Gender representation in the image outputs is limited because of the biases in the AI. The people depicted in the outputs largely present as gender normative, and there is an overarching lack of androgynous presenting people depicted for all the prompts across the two AI. These outputs pose ethical concerns for how AI images contribute to cisheteronormativity by supporting a binary view of gender and erasing non-cisheteronormative presenting people. The analysis that follows refers to gender based on presentation, using the terms feminine, androgynous, and masculine presentation, to recognize that gender identity is not necessarily visually presented and not visually determined. This study is not meant to support the gender binary; rather, I aim to illustrate that this lack of non-cisheteronormative representation is one of the influential biases present in text-to-image generative AI.
Career Prompts
Table 1. Career Prompts
Prompt | Dall-E 2 output | Bing Image Creator output |
---|---|---|
"a photograph of a doctor in scrubs" | Three masculine presenting people, one feminine presenting person | Two masculine presenting people, two feminine presenting people |
"a photograph of a nurse in scrubs" | Three feminine presenting people, one masculine presenting person | Three feminine presenting people, and one masculine presenting person |
"a photograph of a CEO" | Three masculine presenting people, and one feminine presenting person | Three masculine presenting people, and one feminine presenting person |
"a photograph of a professor" | Three masculine presenting people, and one feminine presenting person | Three masculine presenting people, and one feminine presenting person |
"a photograph of a teacher" | Four feminine presenting people | Four feminine presenting people |
As Table 1 shows, gender biases were present in both Dall-E 2 and Bing outputs. Both AI generated mostly masculine presenting people for positions like doctors, CEOs, and professors whereas both generated mostly feminine presenting people for positions like nurses and only feminine presenting people for teachers. The output, thus, places masculine presenting people in more prestigious positions that earn higher salaries and places feminine presenting people in caregiving positions with lower salaries. The results reinforce gendered stereotypes about the kinds of work that masculine and feminine presenting people should do or typically do, and the lack of androgynous presenting people in the outputs supports cisheteronormativity as a hegemonic center. This lack of androgynous presentation creates erasure of non-cisheteronormative presenting people's participation in professional careers and in visual culture at large. While users cannot easily uncover the reasons why these AI produce images of people who present as gender normative since there is no finite data set to interrogate, they can deduce the composite biases that the images stem from and analyze the biased messaging that the images proliferate.
Adjective Prompts
When I input "attractive," "unattractive," and "poor" as adjectives modifying "person," the outputs illustrated gender bias but were additionally intriguing in terms of visual style. For Bing, "attractive" returned three headshots of feminine presenting people with various lighting and editing effects on the image (Figure 1). Based on the subject's poses, styling, and expressions, the attractive portraits appear like the results of a photoshoot. Each person has their hair styled and makeup done, and each poses for the camera in a way that invokes the genres of the modeling headshot or the selfie. For comparison, the input "a selfie portrait" (Figure 2) returned four feminine presenting people posing for the camera with various lighting and editing effects that are comparable with the editing of the images in Figure 1. And "model headshots" returned four similar images of female presenting people who pose for the camera and who are wearing makeup and voluminously styled hair (Figure 3). Notably, the addition of "model" as a concept resulted in hyper-white presentation in the output, as each person has blonde hair and blue eyes in addition to being white passing. Figure 3, thus, also indicates a bias in race and physical features that the AI "considers" to be model-like. The differences and similarities across these prompts can spark critical conversations with students about why the AI depicts "attractive" and "model" differently, for example. Teachers can ask students to reflect on the differences between these labels in society and, thus, what these outputs show us as a commentary on our digital world.

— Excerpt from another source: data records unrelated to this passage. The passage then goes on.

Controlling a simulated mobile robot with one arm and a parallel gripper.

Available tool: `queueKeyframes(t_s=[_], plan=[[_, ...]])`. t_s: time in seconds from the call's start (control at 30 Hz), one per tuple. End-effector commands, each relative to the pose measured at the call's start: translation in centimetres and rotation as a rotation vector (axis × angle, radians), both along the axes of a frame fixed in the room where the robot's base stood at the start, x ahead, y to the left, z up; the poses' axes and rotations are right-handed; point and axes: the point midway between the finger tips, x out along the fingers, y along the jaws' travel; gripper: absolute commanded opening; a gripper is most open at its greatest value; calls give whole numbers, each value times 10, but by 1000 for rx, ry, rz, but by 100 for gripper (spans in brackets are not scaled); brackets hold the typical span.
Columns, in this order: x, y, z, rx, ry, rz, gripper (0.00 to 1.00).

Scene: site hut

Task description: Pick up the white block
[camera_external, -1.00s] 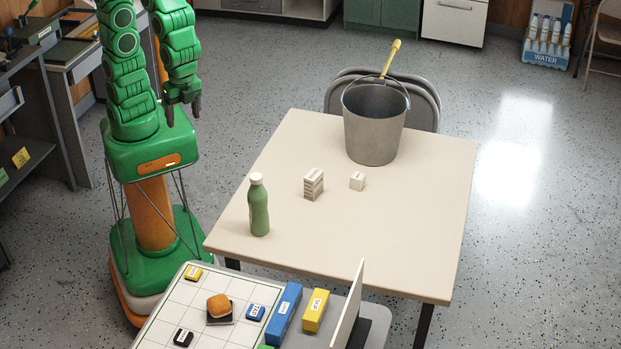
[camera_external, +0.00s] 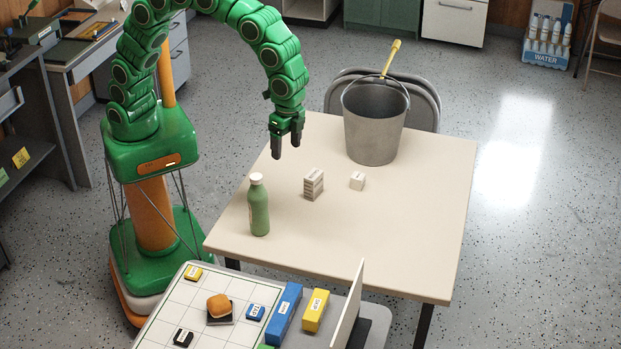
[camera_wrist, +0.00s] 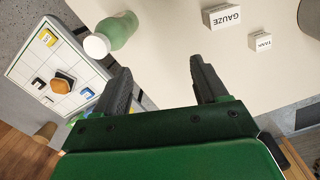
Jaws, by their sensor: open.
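A small white block (camera_external: 357,181) with a dark label stands on the beige table, right of a larger white box (camera_external: 313,184) with dark bands. In the wrist view the small white block (camera_wrist: 261,41) is at the upper right, and the larger box (camera_wrist: 230,17), labelled GAUZE, is left of it. My gripper (camera_external: 286,149) is open and empty, above the table's back left part, left of both. Its two fingers also show in the wrist view (camera_wrist: 161,68), apart, with nothing between them.
A green bottle (camera_external: 259,207) with a white cap stands at the table's left. A metal bucket (camera_external: 373,134) with a yellow-handled tool stands at the back. A gridded board (camera_external: 170,312) with small items lies in front. The table's right side (camera_external: 430,220) is bare.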

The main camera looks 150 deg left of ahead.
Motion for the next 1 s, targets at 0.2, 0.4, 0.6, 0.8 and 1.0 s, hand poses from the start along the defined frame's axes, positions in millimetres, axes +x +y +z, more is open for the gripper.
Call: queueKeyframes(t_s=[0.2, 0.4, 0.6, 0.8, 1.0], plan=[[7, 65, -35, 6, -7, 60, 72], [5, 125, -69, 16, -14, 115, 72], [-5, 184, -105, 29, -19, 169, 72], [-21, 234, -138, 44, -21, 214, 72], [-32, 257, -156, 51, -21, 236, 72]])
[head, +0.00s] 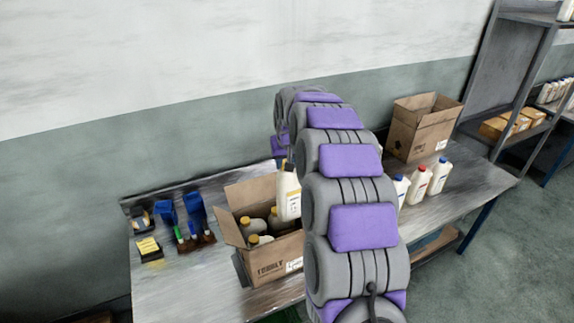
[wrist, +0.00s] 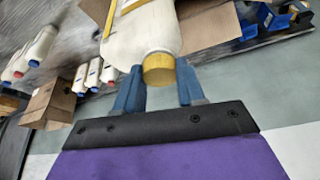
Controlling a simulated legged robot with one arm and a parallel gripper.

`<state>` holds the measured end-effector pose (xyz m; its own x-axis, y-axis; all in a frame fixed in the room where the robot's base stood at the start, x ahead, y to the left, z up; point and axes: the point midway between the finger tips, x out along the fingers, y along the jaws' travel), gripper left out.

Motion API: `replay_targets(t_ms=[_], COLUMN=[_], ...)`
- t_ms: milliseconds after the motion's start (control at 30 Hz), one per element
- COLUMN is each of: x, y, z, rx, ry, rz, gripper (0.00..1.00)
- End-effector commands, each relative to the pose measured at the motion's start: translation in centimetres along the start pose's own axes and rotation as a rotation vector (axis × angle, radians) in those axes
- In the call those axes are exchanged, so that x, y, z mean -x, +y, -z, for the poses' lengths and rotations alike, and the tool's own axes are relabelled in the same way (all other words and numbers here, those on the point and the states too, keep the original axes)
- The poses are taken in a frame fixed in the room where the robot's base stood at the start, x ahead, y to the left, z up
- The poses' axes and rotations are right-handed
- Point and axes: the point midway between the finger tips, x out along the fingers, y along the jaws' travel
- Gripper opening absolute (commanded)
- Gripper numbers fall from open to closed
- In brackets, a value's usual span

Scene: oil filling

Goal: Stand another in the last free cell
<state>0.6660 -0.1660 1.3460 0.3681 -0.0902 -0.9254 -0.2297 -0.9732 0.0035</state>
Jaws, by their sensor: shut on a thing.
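My gripper (wrist: 159,82) is shut on a white bottle (wrist: 143,30) with a yellow cap, its blue fingers on either side near the cap. In the head view this held bottle (head: 288,197) is upright over the right side of an open cardboard box (head: 272,271), partly hidden by my arm. Three bottles with yellow caps (head: 253,239) stand inside the box, at its left, front and back. The box's right part is hidden behind the held bottle and my arm, so I cannot tell whether the bottle's base is inside. A box flap (wrist: 212,25) shows in the wrist view.
The box stands on a grey workbench (head: 165,292). Blue bins (head: 195,212) and small tools are at the left. White bottles with red and blue caps (head: 419,184) and another open cardboard box (head: 420,132) stand at the right. A shelf rack (head: 500,75) is beyond.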

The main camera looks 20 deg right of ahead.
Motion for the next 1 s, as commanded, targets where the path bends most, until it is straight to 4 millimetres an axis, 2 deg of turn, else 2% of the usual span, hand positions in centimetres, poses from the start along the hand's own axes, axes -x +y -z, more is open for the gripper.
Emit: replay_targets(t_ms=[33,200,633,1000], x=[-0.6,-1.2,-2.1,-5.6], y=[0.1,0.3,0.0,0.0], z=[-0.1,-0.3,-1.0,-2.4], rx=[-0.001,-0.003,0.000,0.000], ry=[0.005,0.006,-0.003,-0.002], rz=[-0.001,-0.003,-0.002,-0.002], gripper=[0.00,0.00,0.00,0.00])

On the other hand, the "photograph of an unattractive person" input returned three white and masculine presenting people (Figure 4). Two of the three images are edited to be a dingy grey-green color, and the people are less styled and posed—they have tousled hair and wear t-shirts that have large or worn-out necklines. Each person stares directly into the camera, appearing sad or expressionless, evoking the genre of the mugshot or booking photograph. For comparison, the prompt "mugshot of a criminal" returned two images with similar compositions (Figure 5)1. The people in these photos wear unhappy expressions as they stare into the camera and are similarly unstyled in hair and dress. The same grey-green dinginess as the first set of images supports the people's negative expressions.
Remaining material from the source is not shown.